I went on to recount a personal experience that still sickens me, thirty-plus years later:
I’ll never forget the time a young girl, 12 or 13 … about the age of my own daughter at the time … walked past a restaurant table a friend and I were having lunch at, and my friend winked and said “I bet she’s tight.” I’d only been shocked like that once before, when I was a teenager myself and, out of the fucking blue, a middle-aged guy across the aisle of a Greyhound bus leaned over and offered to suck me off in the toilet. That time I changed seats.
I wish I could say I got up from the table and walked away from the man who, out of the blue, revealed himself to be a pedophile. I can say I never spoke to him again.
Lumping Trump supporters in with pedophiles may have struck some of my readers as over the top, but the comparison comes back to me in light of what’s going on today with Trump, Justice, Homeland Security, the Border Patrol, and Immigration & Customs Enforcement. I was shocked to learn a person I thought of as a friend was a pedophile; I’m just as shocked to hear friends and acquaintances defend the violent snatching of children and infants from parents trying to escape poverty and violence, and the incarceration of those children and infants in cages and concentration camps.
Last December, dinner was postponed and we were able to put off deciding whether to continue socializing with our Trump-loving friends. Now, though, a line has been crossed. Friends and acquaintances who still defend and support Trump are now former friends and acquaintances, and forgiveness is not in the offing.
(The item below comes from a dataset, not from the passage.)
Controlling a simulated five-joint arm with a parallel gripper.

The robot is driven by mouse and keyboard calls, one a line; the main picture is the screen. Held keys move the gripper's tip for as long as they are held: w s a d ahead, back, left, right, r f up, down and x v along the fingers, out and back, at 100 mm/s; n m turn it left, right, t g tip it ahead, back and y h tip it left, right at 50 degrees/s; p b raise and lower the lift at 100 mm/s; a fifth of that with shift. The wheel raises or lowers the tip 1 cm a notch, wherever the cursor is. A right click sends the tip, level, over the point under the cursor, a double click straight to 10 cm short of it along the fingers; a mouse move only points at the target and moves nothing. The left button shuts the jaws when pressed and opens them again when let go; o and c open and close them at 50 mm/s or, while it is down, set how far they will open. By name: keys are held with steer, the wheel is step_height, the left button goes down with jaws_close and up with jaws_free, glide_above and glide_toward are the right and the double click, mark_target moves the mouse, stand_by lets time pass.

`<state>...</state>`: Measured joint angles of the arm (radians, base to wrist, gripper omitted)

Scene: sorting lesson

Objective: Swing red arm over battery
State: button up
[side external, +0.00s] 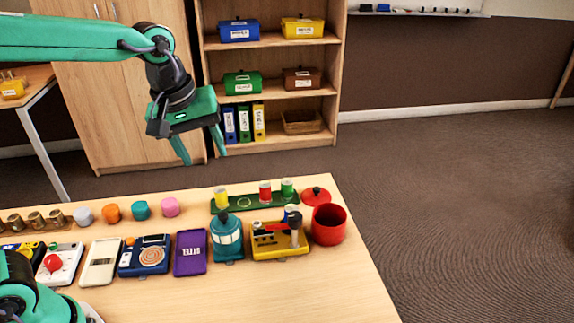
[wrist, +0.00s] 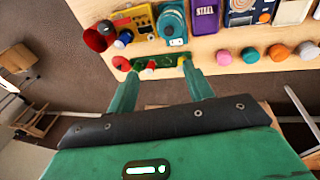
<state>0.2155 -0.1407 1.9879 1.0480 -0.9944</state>
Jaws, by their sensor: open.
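A yellow device (side external: 280,248) stands near the right end of the table, with a thin red arm (side external: 270,229) along its top and a dark upright part (side external: 295,220) at its right. It also shows at the top of the wrist view (wrist: 135,22). I cannot clearly make out which part is the battery. A small blue and white cylinder (side external: 291,210) stands just behind the device. My gripper (side external: 203,157) is open and empty, high above and behind the table's back edge, pointing down, apart from the device. Its fingers also show in the wrist view (wrist: 160,72).
A green tray (side external: 253,202) with coloured cylinders lies behind. The table front (side external: 290,290) is clear.

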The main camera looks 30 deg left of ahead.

Up to, say, inauguration day, Trump voters could reasonably claim they liked his policies but rejected his racism and nationalism. If they still support Trump today they can no longer claim exceptions. They’re all in. They crossed the red line. They done rubbed up against shit and the stink ain’t ever coming off.
Fuck ’em. Fuck ’em all.
This isn’t “politics.” This isn’t progressivism versus conservatism. It’s Morality 101. Sadly, though, the political process is our only hope of changing things. God damn it, friends, I know Democrats are spineless and uninspiring, but we have to vote the Republicans out this November.